- **DATASET RECORDS**
::::
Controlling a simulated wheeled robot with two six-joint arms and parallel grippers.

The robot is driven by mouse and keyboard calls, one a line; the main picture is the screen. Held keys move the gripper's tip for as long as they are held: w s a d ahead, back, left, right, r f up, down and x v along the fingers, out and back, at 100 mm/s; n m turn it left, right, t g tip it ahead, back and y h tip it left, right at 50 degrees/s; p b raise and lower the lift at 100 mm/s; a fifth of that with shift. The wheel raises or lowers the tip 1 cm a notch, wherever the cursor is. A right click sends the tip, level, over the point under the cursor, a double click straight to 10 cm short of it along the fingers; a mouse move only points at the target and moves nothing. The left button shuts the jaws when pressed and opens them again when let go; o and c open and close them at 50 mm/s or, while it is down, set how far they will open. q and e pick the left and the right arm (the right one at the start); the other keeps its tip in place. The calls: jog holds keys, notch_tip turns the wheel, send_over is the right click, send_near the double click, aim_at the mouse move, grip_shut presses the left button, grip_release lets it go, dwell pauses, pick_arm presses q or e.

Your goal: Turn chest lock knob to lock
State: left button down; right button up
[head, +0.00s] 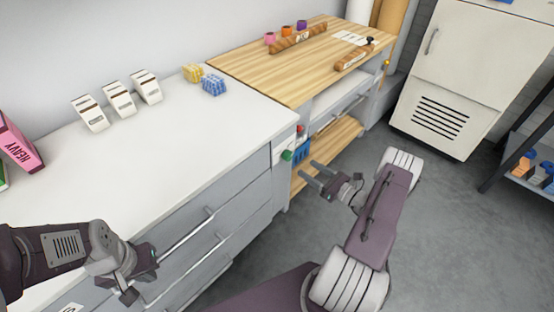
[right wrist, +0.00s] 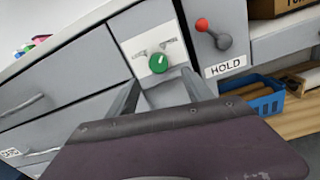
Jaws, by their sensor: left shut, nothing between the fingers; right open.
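The green lock knob (right wrist: 158,63) sits on a white plate (right wrist: 143,47) with small symbols, on the grey drawer chest (right wrist: 85,62). A pale mark shows on the knob, but its exact setting is hard to read. In the head view the knob (head: 287,155) is small, at the chest's right end. My right gripper (head: 309,175) is open and empty in front of it; in the right wrist view its fingers (right wrist: 160,88) lie just below the knob, apparently apart from it. My left gripper (head: 136,284) is shut and empty in front of the drawers at lower left.
A red-ended lever (right wrist: 208,32) above a HOLD label (right wrist: 226,66) is right of the knob. A blue bin (right wrist: 255,100) sits on the wooden shelf (head: 335,150). Drawer handles (head: 190,232) stick out near my left gripper. Grey floor (head: 440,230) is free at right.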

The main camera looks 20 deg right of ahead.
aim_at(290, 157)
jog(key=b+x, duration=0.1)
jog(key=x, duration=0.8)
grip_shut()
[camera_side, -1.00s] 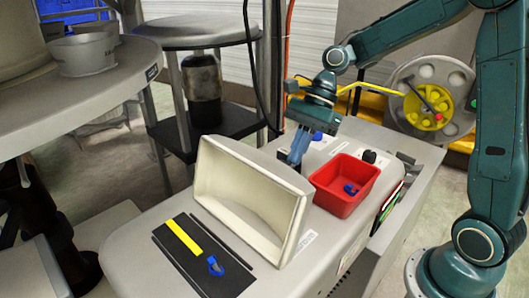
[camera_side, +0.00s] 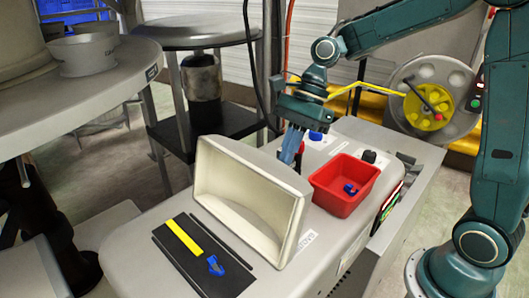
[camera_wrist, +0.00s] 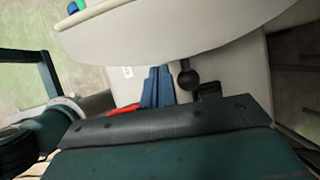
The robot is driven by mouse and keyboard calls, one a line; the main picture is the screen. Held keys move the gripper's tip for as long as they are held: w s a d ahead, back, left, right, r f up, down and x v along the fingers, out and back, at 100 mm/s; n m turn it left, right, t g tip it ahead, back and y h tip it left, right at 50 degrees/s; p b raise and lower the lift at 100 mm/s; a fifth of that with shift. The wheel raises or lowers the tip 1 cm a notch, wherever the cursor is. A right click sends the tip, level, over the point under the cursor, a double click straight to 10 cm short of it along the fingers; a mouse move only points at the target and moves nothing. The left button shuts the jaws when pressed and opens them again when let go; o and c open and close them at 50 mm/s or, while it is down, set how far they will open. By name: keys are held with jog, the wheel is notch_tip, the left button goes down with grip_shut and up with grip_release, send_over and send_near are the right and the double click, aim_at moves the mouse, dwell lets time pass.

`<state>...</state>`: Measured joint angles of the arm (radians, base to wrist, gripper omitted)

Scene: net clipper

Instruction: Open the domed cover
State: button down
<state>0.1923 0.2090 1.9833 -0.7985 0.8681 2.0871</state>
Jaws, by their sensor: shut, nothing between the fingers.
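The domed cover (camera_side: 219,147) is a beige hollow shell on the grey machine. In the side view it stands tilted up with its hollow side facing the camera, the bed in front of it exposed. It also fills the top of the wrist view (camera_wrist: 175,30). My gripper (camera_side: 288,160) is behind the cover, pointing down, its blue fingers together and empty.
A red tray (camera_side: 335,200) holding a blue piece sits right of the cover. A black plate (camera_side: 195,270) with a yellow strip and a blue clip lies in front. A black knob (camera_side: 369,156) and a blue knob (camera_side: 316,135) are behind the tray. A round stool (camera_side: 192,32) stands behind.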

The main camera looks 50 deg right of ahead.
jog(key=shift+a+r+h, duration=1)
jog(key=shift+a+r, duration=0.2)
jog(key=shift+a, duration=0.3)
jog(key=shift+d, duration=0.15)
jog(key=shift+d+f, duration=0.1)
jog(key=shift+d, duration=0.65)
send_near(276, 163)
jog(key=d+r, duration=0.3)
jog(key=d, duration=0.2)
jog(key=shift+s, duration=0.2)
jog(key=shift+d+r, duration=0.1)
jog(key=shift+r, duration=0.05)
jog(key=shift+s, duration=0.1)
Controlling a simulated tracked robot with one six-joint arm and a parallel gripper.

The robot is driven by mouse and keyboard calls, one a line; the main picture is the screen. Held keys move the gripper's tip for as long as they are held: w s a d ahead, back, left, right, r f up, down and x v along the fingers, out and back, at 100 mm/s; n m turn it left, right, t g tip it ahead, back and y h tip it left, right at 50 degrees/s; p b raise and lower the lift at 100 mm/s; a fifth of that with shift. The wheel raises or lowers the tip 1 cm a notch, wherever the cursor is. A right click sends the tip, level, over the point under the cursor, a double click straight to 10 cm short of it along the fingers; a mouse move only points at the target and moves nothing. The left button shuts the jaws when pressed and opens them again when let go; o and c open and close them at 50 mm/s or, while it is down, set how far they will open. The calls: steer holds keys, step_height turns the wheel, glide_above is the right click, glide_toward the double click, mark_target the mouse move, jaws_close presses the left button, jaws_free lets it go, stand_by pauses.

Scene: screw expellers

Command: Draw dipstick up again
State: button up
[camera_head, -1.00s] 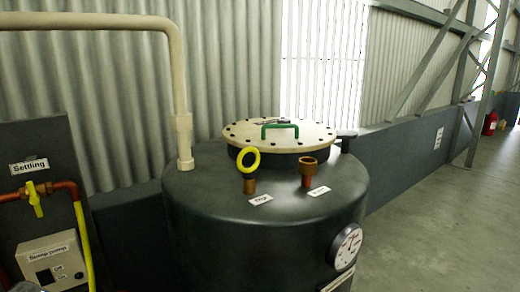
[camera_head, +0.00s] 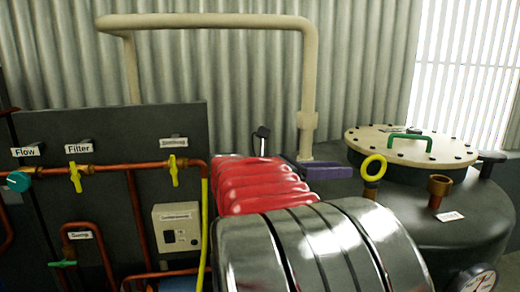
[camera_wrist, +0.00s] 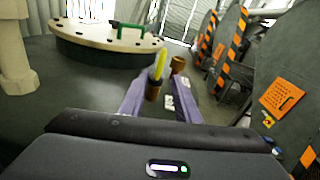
::::
- **REQUIRED TASK**
In the records above, find the line containing "[camera_head, -1.00s]". Reproduce it and every line after it through the last line, omitting pictures.

- **EXPECTED OUTPUT**
[camera_head, -1.00s] 
[camera_head, +0.00s] 
[camera_wrist, +0.00s] 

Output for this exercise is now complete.